A Deep Dive Into Water Polo

The coaching, players, and tactics helping Central towards a state title.


Parkway Central Water Polo poses in front of The Bean during their stay in Chicago. The Colrs traveled up North for the Dan Lynch Classic. Photo by Brandon Shih.

Davis Brown, Sports and Multimedia Editor

If I had to guess, many of my readers, much like myself, didn’t grow up on water polo. I’d always heard about the sport, but had never gone to a game or immersed myself in it. Upon Parkway Central’s unprecedented water polo success this season, I found myself looking to better understand the sport. 

Among my pre-interview research, the phase in which I was deciding what to write about for the last 2022-23 issue of the Corral, it came to my attention that this team was putting up scores that looked like mistakes. I found out that Parkway Central water polo had been ranked number one in the state by Missouri Water Polo for most of the season. I knew we were good, but not this good. Why us? How? We’re not supposed to be the top competitor for such a niche sport, especially one that has been so exclusive to well-funded private schools in the past. How in the world did a mid-size public school in Chesterfield become the number one water polo team in the state?

About a week ago I sat in on my first practice following an interview with Coach Andrew Schonoff. I quickly became fond of Schonoff, much like his players. For starters, he really cares about his team. Coach Schonoff has instilled excellent standards in his program and continually seeks greatness from all of his players, not just the starters but the first-time polo players as well.

Coach Schonoff smiles during a Founder’s Cup win on April 1st. Photo by Brandon Shih.

Schonoff’s goalie, a Missouri Water Polo All-State Member, and Defensive Player of the Year, is junior Ian Conway. During practice, Conway seemed to be the poster child of Schonoff’s expectations: a hard working athlete who doesn’t need to be reminded what he’s there to do. It’s no surprise he’s saved about 70% of shots faced, that’s 258 in total. Mentorship from Schonoff has played a big role in that success.

“I believe we have the best coaching in the state. Our coach played professionally for four years and in college,” Conway said. “He just knows the game, inside and out. [Schonoff] made a team of random swimmers into a state caliber team, which is really impressive,” Conway said.

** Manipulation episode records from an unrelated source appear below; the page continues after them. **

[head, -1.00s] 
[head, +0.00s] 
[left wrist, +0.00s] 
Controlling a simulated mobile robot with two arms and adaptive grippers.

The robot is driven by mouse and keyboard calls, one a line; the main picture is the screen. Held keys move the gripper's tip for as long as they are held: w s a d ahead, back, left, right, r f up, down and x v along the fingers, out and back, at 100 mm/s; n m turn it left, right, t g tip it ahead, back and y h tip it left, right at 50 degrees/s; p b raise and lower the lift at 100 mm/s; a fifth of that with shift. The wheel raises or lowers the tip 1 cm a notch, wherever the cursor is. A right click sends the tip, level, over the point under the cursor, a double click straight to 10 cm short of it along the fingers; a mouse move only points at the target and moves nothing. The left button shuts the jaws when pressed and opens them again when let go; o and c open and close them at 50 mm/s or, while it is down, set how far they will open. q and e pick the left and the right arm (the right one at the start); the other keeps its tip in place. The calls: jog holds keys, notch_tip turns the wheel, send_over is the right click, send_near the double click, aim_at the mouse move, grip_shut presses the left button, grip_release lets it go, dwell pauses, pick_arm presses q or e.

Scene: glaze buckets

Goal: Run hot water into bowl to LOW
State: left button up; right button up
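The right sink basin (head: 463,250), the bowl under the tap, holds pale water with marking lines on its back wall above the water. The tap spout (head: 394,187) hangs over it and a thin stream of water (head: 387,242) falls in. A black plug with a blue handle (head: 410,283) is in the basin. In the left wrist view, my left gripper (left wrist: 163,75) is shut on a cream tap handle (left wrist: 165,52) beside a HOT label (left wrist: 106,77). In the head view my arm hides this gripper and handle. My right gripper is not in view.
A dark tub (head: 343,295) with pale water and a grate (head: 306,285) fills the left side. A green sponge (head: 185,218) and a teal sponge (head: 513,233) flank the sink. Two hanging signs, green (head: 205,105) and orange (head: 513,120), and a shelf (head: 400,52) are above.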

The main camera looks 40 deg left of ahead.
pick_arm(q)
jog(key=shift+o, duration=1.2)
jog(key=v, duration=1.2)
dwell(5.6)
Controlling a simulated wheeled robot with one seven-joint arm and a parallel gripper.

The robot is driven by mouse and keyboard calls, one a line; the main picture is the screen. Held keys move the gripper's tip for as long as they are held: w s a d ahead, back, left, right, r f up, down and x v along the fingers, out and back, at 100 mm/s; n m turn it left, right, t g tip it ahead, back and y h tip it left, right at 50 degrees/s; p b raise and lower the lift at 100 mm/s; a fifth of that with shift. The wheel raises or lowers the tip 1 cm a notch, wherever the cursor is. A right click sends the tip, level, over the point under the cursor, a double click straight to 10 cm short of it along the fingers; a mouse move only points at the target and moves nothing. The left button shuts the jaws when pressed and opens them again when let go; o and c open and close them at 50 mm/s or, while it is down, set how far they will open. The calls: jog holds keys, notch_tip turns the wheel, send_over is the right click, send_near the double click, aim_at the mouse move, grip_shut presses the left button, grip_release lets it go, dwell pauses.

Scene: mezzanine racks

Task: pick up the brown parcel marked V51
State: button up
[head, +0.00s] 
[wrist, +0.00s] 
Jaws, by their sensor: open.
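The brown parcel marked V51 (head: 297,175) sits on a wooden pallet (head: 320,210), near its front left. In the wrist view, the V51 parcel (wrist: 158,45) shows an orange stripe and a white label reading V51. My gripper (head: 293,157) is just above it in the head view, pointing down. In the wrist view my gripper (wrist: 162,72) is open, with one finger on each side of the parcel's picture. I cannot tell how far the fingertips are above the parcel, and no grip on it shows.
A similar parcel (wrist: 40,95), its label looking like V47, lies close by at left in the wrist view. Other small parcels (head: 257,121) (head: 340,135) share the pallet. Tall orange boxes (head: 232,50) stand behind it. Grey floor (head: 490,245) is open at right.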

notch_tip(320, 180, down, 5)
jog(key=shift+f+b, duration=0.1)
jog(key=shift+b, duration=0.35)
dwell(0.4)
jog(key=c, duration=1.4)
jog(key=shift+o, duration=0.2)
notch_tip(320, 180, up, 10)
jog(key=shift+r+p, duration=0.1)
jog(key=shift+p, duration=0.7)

Especially when considering other competition, Schonoff’s coaching shouldn’t go unnoticed. Private schools have the ability to draw in high level athletes, not to mention they may have better access to funding. Thus, their programs have the upper hand on public schools. 

“It’s hard because really good players have the option to go to private schools where they know they’re gonna be in good hands. Public schools can be a toss up and they don’t always know what they’re in for,” Conway said. 

The tactics that Schonoff has implemented can’t be undermined. With a team full of swimmers, playing to those strengths is important. The Colts use a very dynamic style of offense in which they punish opponent’s mistakes with lethal counterattacks. 

“On paper we’re the fastest team in Missouri. All of our starters except me and my brother go under 50 seconds in our 100 free. I feel like we really do use that to our advantage” Conway said.

His teammate, Daniel Richmann, is the center defender for the squad. Richmann is also a firm believer in the team’s unique offense.

“We run a fast, physical game,” Richmann said. “We have a lot of counter attacks and a lot of driving, getting one on one with the goalie.”

As a defender, Richmann also has an instinctual understanding of the tactics behind the ball. 

“We play a defensive drop, which is a very team-based defense that requires a lot of communication. [Schonoff] has helped us a lot with the team-based part of it… and I think the other part is that we get along super well. If we give criticism, it’s not gonna be harsh at all,” Richmann said.

Yet the largest contributor to the success of PCH water polo has been their grit.

“The success we’re having this year isn’t just about the kids on the team this year, but it’s about the kids that were on the team two, four, six, [or] eight years ago that have continued to build this culture of hard work and team atmosphere,” Schonoff said.

He noticed the grit immediately after a close loss in Chicago early on in the season. The loss brought the team’s perfect record to an end. Yet Schonoff says it “helped continue to fuel the fire and push them forward.”

“What makes this team different from other teams I’ve coached is that this is a team that is very self motivated,” Schonoff said. “It’s that relentless work ethic. We’ve got a really fiery group that just loves to compete and improve.”

Conway says it well, even in the face of elite programs in the area “obsession beats talent.” This mindset looks to propel the Colts to a successful state run this year. 

Although they’ll likely see a tough SLUH team, the squad is truly looking towards winning the title. Schonoff has already seen success at the state level this year as the head coach of PCH boys swim and dive as well as Westminster girls swim and dive. A state championship in water polo would not only establish Central as a legit water polo force, but would add a third 2022-23 championship to Schonoff’s resume. 

Look for PCH water polo to get the job done Saturday, May 13 at 2:30 (third place game at 12:30).